Of course it can also be used as a "normal" external HDD for your laptop or PC, but you'll want to reformat the drive if you've been using it with your Xbox.
Other pro's include USB3.0 speed -- transfers to and from the PC averaged 117MB/s (big file), which is about as good as you are gonna get from a 5400 rpm sataIII drive, which is what is inside this thing.
If you're an Xbox fan-boy-girl you might just like to have this drive because of its cool Xbox styling, and just use it as a normal drive. That'll work just fine.
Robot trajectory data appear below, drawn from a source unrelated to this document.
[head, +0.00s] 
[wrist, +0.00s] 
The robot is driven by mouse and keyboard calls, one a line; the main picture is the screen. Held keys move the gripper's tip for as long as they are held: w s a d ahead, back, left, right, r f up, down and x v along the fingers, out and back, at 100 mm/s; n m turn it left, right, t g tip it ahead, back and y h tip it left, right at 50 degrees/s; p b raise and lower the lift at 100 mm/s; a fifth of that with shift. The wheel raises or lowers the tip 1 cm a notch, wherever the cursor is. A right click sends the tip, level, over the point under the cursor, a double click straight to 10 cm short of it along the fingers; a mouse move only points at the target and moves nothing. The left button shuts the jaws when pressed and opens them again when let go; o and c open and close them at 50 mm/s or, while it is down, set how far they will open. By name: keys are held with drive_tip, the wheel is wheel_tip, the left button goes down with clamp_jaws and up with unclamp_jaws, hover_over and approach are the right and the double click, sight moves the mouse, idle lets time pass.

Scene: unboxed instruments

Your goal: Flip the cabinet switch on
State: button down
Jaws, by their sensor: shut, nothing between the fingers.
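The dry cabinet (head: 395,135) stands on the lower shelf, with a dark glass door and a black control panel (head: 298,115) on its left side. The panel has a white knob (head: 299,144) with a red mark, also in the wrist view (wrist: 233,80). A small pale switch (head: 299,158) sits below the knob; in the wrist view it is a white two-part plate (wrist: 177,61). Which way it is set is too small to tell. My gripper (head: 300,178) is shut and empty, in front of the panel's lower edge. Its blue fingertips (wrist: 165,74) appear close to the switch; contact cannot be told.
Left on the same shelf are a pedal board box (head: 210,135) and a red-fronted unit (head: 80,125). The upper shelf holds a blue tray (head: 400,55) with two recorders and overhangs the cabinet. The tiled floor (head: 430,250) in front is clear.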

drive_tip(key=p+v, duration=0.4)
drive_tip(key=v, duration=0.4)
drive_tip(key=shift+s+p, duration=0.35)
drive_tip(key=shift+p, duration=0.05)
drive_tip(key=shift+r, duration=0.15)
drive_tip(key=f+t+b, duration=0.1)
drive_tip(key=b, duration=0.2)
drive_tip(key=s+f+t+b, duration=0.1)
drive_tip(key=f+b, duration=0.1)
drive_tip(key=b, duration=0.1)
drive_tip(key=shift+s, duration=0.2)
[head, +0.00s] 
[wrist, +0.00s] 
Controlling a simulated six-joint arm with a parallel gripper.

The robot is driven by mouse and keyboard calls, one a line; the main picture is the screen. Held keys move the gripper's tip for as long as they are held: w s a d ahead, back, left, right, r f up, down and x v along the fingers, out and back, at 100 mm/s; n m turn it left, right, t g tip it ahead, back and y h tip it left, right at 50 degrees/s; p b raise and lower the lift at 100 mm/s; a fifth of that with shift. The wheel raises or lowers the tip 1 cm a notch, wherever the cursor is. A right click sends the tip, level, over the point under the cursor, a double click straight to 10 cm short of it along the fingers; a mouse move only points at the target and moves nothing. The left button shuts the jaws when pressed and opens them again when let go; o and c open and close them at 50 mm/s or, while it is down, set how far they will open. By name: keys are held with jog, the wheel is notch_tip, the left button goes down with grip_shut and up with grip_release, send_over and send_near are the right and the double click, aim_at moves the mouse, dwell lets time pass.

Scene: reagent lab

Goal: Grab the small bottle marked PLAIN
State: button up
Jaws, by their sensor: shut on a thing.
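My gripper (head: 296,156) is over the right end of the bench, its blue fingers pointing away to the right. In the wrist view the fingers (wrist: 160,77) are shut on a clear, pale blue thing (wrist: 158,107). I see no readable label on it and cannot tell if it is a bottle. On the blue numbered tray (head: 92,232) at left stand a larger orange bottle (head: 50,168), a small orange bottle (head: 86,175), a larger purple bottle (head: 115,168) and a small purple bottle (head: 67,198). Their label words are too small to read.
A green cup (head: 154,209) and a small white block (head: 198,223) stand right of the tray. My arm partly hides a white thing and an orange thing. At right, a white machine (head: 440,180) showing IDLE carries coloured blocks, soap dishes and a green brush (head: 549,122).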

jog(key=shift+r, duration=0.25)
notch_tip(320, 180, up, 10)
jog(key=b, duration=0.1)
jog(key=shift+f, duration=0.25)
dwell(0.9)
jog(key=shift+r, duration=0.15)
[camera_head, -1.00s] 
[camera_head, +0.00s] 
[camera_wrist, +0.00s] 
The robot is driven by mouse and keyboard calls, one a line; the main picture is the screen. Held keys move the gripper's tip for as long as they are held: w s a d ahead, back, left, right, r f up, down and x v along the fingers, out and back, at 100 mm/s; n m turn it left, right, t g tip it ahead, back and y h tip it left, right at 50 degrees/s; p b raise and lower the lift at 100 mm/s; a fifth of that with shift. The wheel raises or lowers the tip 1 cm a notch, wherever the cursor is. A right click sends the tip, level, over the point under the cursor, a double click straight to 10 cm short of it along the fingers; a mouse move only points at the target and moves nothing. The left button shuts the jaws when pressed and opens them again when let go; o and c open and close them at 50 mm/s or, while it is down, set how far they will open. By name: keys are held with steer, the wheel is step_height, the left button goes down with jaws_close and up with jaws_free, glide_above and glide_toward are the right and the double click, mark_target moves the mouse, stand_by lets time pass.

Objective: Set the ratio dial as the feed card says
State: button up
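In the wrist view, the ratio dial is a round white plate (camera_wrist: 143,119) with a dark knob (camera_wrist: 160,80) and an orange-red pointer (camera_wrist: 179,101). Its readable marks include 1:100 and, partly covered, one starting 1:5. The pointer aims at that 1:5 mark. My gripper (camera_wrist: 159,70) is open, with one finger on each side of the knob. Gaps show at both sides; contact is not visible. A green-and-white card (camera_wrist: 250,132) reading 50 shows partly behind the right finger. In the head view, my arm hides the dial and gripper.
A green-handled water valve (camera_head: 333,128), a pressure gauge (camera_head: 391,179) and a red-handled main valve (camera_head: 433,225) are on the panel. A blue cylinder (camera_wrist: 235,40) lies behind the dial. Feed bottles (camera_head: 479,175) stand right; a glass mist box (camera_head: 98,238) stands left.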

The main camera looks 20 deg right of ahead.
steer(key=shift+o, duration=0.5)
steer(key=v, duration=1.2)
Cons: It seems there is a slight price premium for the Xbox styling and the promise that it has been designed for Xbox. Its a little unclear what this means (other than putting it in a green case with an Xbox logo). Perhaps there was some additional "magic" or testing that was done to ensure the drive would work consistently or well with Xbox devices. We may never know, but if you remember the days of trying to hack Xbox's to change or increase storage, and the frustration that accompanied, you might appreciate the super authorized nature of Seagate's offering.
Other Thoughts: As with all these drives, 2TB means 2,000,000,000,000 bytes of storage. According to my computer, this drive gives 2,000,396,742,656 bytes of available storage (NTFS formatted), so a bit extra space for good measure. Thanks Seagate!
(Sorry, couldn't resist. HDD makers get infinite grief about this, so I thought Seagate deserved a little hat tip for giving us a 2TB drive with MORE than 2 trillion bytes of capacity. 1.81TB naysayers can google "Why windows reports tebibytes as terabytes?" )
While the branding may add a bit to the price, I suspect that sale prices will be very similar to the best 2TB prices out there, so no complaint here.
By the way, if you do let it format on your Xbox, change your mind, and then want to use it with your PC, note that Xbox makes a bunch of partitions you'll want to delete before reformat.